Eddy Merckx, on le sait, est un ardent partisan du doublé Giro-Tour qu’il a réussi à trois reprises (1970-72-74). Le dernier fut Pantani en 1988. « C’est la meilleure préparation pour le Tour. On a une discipline de vie, on est massé chaque jour et on évite de manger n’importe quoi ! », dit-il. C’est ce que peut réussir cette année Alberto Contador, bien plus à l’aise, semble-t-il, que son grand rival Andy Schleck, quasiment invisible depuis le début de la saison et qui traîne dans son sillage un faisceau d’interrogations.
Andy a-t-il raté sa préparation ou le meilleur est-il à venir ? Nerveux comme beaucoup depuis le départ de Vendée, il se plaint du parcours : la preuve qu’il n’est pas bien dans sa tête et qu’il redoute le moindre incident qui pourrait le reléguer. Comme Contador. Est-il tout simplement à la hauteur de ses ambitions cette année ? ...
Faiblesse passagère et simple avertissement ou fissure plus profonde qui pourrait engager l’avenir ? Il reste quelques jours au cadet des Schleck pour s’améliorer avant la première arrivée en altitude, à Luz/Ardiden, avec au programme la Hourquette d’Ancizan (col inédit) et le Tourmalet. C’est là qu’il a rendez-vous avec son destin et l’on sait que l’entrée dans la haute montagne est toujours déterminante. Une journée à ne pas se rater car l’addition pourrait être salée, d’autant plus que Contador est obligé d’attaquer pour espérer effacer une partie de son retard. Et il est certain qu’il ne commettra pas la même boulette que le Luxembourgeois l’an passé dans la montée sur Avoriaz lorsque celui-ci avait attendu le dernier kilomètre pour distancer l’Espagnol, en panne de jambes ce jour-là !
Malgré l’avance d’Andy au général (1’38) l’avantage semble bien être à Contador qui sort d’un Giro excessivement montagneux et de trois semaines de haute compétition. L’Espagnol y a évolué à sa guise alors qu’Andy suivait tout ça de loin. Deux façons différentes de gérer sa saison et d’aborder le Tour, désormais. Le temps de récupérer et de remettre la machine en route, Contador est parti pour une course par handicap. Mais il est déjà dans le coup, au contraire d’Andy : il l’a prouvé dans le Mur de Bretagne, même si ce n’était qu’une bosse de 2,5 km.

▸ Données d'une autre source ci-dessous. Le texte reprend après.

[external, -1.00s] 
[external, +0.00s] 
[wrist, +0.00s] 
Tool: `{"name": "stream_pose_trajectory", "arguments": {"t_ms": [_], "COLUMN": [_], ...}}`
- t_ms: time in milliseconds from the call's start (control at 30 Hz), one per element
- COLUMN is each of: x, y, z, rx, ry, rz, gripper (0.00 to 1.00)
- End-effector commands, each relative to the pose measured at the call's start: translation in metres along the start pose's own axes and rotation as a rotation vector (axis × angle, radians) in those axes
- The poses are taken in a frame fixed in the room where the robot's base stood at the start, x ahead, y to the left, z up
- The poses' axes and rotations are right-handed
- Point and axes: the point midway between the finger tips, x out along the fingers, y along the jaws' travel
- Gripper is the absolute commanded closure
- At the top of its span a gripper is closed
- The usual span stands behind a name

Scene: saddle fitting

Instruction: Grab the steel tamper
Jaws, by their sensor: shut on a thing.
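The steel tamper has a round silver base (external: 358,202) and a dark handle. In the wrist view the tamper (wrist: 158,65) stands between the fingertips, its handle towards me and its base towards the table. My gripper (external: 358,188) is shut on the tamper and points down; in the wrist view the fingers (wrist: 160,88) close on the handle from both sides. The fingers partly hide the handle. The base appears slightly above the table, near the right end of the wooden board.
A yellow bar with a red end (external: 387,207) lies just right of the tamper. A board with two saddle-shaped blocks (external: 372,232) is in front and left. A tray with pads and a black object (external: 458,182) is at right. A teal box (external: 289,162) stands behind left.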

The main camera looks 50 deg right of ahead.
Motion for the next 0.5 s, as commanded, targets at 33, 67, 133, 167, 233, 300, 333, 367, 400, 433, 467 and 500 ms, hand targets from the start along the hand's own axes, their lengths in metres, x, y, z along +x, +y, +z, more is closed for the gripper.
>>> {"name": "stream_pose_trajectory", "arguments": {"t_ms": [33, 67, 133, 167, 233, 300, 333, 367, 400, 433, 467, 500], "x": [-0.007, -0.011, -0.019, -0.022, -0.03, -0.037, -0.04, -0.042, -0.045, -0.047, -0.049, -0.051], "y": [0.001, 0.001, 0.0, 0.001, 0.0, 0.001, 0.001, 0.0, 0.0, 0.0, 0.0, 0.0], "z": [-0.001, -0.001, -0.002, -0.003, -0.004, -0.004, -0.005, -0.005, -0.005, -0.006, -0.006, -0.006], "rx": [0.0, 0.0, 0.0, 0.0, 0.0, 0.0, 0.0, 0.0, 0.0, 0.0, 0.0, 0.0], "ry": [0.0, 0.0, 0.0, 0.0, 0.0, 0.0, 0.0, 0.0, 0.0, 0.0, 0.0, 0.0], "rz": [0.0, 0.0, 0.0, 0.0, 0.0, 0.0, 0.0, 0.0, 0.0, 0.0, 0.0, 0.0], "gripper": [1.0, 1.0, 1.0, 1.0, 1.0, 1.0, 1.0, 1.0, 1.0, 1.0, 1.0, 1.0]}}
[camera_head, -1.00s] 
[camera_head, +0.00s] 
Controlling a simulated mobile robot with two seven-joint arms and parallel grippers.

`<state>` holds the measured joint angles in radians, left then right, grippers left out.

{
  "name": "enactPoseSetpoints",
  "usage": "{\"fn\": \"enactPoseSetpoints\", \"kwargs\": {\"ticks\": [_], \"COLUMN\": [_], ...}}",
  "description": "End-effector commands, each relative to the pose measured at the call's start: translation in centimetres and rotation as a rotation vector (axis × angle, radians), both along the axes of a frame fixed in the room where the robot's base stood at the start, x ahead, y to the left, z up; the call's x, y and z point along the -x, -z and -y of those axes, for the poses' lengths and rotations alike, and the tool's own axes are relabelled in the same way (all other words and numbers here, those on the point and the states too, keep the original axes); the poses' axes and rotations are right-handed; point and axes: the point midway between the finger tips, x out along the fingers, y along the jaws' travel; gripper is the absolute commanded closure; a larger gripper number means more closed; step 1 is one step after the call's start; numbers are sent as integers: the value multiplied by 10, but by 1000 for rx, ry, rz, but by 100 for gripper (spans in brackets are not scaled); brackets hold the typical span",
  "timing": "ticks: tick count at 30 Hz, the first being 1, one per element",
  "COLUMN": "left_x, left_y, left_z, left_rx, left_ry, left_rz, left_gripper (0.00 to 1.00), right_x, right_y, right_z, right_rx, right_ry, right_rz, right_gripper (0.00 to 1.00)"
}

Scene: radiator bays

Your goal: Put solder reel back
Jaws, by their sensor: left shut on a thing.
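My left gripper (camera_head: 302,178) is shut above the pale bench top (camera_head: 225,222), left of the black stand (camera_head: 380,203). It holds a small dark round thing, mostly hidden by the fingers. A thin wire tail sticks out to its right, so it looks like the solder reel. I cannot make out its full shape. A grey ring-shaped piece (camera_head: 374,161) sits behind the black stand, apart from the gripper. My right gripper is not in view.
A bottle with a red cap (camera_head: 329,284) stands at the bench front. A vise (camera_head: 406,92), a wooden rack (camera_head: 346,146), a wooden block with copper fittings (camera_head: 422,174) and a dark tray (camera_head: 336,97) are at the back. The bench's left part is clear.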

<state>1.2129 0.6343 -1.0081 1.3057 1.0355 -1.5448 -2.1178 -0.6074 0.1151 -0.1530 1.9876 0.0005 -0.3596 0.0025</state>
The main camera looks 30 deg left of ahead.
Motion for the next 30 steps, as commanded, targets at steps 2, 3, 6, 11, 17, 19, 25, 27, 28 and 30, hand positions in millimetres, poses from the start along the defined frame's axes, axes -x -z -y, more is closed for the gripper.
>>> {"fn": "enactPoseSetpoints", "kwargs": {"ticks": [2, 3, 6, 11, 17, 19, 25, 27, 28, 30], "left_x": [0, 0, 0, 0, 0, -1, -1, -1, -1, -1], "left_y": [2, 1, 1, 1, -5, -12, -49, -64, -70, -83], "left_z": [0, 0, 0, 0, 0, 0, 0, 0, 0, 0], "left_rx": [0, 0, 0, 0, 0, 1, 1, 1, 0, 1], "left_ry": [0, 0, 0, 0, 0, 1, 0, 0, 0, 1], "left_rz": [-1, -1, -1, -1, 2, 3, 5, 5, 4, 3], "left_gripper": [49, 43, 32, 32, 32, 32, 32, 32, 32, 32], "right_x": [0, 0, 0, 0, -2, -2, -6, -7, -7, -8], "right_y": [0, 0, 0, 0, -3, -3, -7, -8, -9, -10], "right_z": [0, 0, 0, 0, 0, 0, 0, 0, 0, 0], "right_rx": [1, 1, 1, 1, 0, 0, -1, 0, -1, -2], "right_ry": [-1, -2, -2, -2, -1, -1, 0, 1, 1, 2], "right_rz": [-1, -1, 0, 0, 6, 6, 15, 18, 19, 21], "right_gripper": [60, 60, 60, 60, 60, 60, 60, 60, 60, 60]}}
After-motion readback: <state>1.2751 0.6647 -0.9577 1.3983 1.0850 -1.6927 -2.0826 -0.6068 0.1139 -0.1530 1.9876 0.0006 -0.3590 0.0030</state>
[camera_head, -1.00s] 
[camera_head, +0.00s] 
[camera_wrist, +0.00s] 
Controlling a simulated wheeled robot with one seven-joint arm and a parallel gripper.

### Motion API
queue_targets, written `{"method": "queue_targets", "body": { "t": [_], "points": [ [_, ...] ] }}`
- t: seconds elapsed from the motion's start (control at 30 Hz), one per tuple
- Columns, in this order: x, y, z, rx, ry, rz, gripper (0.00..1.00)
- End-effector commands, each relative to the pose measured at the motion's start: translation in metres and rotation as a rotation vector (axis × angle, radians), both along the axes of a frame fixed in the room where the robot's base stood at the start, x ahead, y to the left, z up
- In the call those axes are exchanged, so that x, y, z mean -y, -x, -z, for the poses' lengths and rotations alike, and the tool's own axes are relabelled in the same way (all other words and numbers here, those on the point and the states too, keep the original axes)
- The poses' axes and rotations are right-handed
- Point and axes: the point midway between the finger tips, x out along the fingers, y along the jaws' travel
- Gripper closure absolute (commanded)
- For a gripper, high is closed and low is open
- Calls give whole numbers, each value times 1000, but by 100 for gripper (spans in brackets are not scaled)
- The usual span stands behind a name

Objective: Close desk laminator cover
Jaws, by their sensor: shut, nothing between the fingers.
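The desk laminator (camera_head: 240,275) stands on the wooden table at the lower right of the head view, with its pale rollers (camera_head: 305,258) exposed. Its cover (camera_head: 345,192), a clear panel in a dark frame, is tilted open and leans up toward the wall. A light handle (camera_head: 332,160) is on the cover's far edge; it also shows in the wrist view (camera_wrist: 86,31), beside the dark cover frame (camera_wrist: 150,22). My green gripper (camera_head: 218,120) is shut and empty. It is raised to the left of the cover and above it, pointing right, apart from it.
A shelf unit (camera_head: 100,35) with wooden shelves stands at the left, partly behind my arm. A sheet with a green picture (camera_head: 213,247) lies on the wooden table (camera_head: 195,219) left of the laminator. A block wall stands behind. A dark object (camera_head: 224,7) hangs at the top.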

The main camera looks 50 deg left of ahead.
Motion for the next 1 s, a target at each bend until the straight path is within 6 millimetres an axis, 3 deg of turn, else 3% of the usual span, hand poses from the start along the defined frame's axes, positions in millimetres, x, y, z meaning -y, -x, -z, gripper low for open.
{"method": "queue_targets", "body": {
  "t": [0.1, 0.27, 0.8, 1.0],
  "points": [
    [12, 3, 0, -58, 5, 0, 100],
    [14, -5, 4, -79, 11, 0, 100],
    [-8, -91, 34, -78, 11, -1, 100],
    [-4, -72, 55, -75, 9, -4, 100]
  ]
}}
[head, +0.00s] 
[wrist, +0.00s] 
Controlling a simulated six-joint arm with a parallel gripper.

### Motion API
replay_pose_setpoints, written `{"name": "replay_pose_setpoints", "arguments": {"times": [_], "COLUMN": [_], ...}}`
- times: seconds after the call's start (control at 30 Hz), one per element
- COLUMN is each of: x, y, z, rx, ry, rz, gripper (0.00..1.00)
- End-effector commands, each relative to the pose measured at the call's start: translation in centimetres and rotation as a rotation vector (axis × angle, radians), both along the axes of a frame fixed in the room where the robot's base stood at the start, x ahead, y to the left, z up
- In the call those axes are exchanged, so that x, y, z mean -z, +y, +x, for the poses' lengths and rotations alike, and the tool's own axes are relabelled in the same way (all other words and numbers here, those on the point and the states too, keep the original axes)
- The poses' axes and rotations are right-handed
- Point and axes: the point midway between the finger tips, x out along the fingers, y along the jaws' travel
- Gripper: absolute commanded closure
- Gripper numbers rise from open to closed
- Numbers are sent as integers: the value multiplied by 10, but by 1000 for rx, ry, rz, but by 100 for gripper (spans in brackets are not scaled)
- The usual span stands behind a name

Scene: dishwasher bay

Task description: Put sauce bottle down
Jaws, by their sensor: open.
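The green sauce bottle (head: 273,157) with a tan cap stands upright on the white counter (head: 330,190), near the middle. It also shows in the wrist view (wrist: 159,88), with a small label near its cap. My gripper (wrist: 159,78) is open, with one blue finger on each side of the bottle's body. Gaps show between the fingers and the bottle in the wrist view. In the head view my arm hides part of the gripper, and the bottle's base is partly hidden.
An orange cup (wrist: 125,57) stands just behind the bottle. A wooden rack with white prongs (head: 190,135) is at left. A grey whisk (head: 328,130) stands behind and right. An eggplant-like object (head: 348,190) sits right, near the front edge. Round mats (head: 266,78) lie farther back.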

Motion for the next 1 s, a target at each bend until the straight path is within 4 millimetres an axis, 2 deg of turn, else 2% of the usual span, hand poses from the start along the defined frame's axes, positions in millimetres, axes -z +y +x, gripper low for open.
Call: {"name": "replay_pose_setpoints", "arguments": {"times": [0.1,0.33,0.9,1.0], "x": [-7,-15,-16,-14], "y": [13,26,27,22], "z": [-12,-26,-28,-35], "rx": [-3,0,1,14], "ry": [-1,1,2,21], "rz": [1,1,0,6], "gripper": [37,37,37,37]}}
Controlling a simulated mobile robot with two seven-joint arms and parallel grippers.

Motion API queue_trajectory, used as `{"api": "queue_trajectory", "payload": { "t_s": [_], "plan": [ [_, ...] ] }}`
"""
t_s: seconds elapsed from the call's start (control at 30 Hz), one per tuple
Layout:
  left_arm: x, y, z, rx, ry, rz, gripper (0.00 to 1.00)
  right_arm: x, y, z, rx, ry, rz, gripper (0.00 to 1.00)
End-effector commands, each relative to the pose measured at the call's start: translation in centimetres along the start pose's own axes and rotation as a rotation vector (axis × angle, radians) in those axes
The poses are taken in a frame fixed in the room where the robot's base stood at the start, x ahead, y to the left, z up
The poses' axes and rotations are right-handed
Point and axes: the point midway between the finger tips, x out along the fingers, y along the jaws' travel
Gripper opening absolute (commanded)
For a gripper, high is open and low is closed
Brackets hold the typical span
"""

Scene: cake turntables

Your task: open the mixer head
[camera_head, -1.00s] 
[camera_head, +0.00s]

Visiblement Andy Schleck et son entourage ont tout misé sur la troisième semaine, avec le risque de se fourvoyer. On peut le redouter, en effet, car on l’a peu vu depuis la reprise : Liège-Bastogne-Liège, Amstel, Tour de Suisse et championnat national. C’est peu. Et jamais à son avantage sur le terrain. En juin, sa participation au Tour de Suisse a été très laborieuse et son comportement bizarre. Animateur d’une longue échappée via les cols du Grimsel et de la Grande Scheidegg, il s’est effacé sur le haut pour son équipier Fuglsang, finalement battu à Grindelwald par Sagan et Cunego. Puis dans la difficile ascension vers Malbun (Liechtenstein), il est resté collé à la route, accusant un gros retard à l’arrivée sur son terrain favori. Le lendemain il a refait surface vers la station autrichienne de Serfaus mais sans pouvoir revenir sur le belge Thomas de Gendt, dernier rescapé d’une longue échappée. Et cela malgré huit kilomètres d’ascension !
Désormais c’est une lutte contre le temps pour le leader des Leopard-Trek , qui peut compter, certes, sur une garde rapprochée impressionnante pour l’emmener au pied des Pyrénées. Mais sans garantie de réussite, car la montagne impose un effort personnel auquel nul ne peut se soustraire. Même quand on est en avance au classement.